[Collected data entries]
▽
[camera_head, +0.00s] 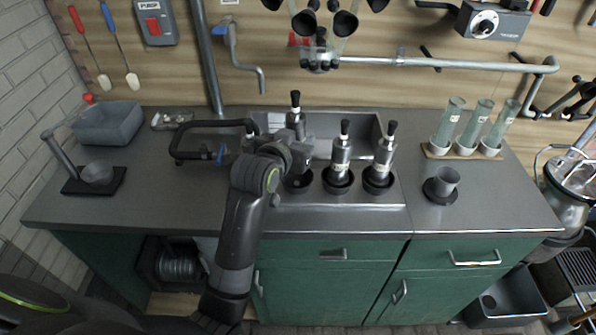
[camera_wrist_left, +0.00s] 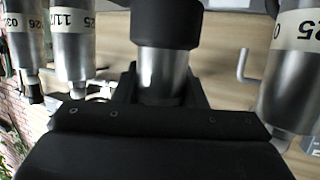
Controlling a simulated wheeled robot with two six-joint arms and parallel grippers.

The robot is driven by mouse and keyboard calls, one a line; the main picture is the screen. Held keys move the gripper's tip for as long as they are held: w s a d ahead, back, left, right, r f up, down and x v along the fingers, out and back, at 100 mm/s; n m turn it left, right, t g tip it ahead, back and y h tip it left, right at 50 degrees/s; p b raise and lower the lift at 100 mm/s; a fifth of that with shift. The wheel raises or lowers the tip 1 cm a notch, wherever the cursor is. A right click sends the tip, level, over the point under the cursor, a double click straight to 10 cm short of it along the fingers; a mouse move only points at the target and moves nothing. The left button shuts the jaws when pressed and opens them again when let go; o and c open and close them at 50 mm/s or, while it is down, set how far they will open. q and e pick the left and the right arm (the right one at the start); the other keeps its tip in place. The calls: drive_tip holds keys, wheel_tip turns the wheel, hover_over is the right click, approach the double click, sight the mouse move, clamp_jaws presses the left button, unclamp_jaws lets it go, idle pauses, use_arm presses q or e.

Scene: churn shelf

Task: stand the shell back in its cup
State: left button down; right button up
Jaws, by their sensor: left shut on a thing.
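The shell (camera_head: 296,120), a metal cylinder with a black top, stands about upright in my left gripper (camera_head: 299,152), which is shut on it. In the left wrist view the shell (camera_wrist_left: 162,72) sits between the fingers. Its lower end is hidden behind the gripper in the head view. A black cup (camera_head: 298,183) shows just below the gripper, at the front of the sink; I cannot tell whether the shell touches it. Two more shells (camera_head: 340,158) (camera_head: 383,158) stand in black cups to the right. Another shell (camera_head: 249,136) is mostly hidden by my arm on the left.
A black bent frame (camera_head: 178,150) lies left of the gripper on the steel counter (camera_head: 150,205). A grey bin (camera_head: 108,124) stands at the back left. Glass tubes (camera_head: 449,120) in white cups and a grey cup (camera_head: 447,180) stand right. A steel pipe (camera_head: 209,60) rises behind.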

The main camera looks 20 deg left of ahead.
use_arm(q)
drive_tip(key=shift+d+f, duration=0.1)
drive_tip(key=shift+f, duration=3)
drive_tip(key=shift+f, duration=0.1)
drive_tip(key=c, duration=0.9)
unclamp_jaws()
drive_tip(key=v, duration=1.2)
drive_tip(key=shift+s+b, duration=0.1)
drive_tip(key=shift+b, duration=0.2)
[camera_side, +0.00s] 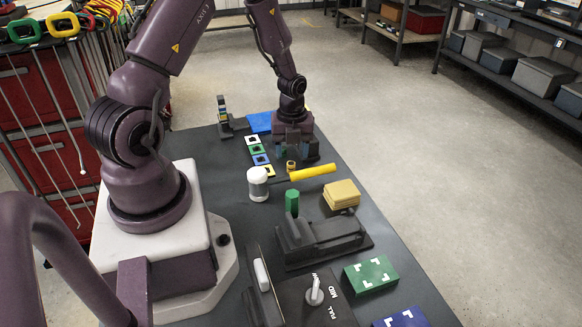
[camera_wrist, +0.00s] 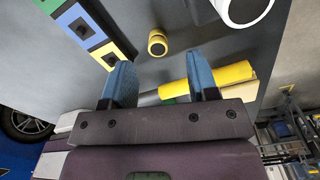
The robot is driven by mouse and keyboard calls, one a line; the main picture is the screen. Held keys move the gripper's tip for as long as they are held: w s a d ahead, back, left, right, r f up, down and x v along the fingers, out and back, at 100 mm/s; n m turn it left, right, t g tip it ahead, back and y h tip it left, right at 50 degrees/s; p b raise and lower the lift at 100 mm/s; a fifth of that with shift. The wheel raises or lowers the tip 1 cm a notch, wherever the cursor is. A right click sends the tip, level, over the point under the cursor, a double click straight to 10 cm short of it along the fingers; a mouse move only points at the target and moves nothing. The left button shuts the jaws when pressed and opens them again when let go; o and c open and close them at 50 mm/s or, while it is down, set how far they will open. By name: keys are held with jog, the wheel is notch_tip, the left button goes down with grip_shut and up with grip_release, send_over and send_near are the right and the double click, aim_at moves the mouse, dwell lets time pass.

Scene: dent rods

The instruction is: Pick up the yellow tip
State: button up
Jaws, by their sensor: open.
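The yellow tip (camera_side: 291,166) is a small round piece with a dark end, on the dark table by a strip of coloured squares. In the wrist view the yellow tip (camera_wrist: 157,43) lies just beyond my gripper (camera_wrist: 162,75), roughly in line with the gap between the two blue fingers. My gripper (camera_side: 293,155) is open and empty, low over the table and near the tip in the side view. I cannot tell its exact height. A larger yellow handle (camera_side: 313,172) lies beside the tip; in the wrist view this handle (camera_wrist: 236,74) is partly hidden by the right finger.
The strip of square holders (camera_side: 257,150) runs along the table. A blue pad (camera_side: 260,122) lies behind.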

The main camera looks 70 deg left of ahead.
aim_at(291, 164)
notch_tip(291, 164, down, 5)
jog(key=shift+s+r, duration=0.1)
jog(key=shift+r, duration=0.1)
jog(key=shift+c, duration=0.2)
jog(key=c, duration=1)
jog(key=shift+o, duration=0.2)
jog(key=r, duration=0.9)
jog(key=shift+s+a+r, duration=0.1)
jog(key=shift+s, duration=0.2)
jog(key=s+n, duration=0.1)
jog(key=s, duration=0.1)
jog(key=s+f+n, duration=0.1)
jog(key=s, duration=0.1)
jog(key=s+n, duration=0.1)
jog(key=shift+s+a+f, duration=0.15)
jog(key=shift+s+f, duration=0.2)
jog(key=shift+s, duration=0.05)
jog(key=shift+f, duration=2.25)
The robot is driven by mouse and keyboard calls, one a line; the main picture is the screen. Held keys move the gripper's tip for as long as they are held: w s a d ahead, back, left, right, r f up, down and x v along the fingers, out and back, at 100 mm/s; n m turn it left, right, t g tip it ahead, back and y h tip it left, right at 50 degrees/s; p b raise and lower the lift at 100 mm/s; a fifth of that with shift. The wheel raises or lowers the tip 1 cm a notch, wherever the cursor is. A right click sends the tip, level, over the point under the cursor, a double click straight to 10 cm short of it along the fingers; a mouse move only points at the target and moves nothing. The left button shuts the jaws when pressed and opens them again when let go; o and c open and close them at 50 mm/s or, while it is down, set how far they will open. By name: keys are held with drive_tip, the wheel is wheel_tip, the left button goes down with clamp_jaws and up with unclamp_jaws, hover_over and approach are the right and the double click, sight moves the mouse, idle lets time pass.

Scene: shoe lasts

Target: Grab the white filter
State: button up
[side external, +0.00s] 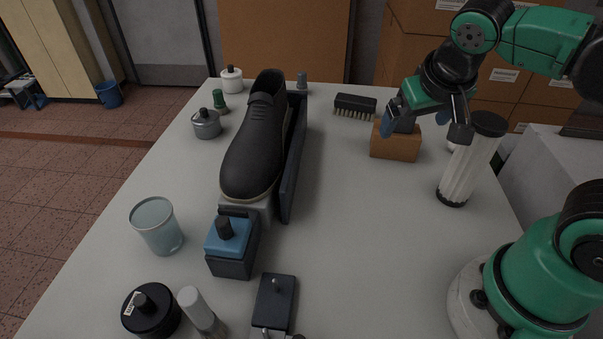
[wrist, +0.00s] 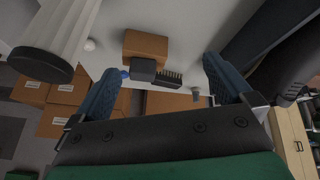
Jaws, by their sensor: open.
△
Request:
Output exactly the lines above, from the line with "[camera_wrist_left, +0.00s]" to the line with "Controlling a simulated", both included; skip the pictures.

Task response:
[camera_wrist_left, +0.00s] 
Controlling a simulated wheeled robot with two six-joint arms and parallel grippers.

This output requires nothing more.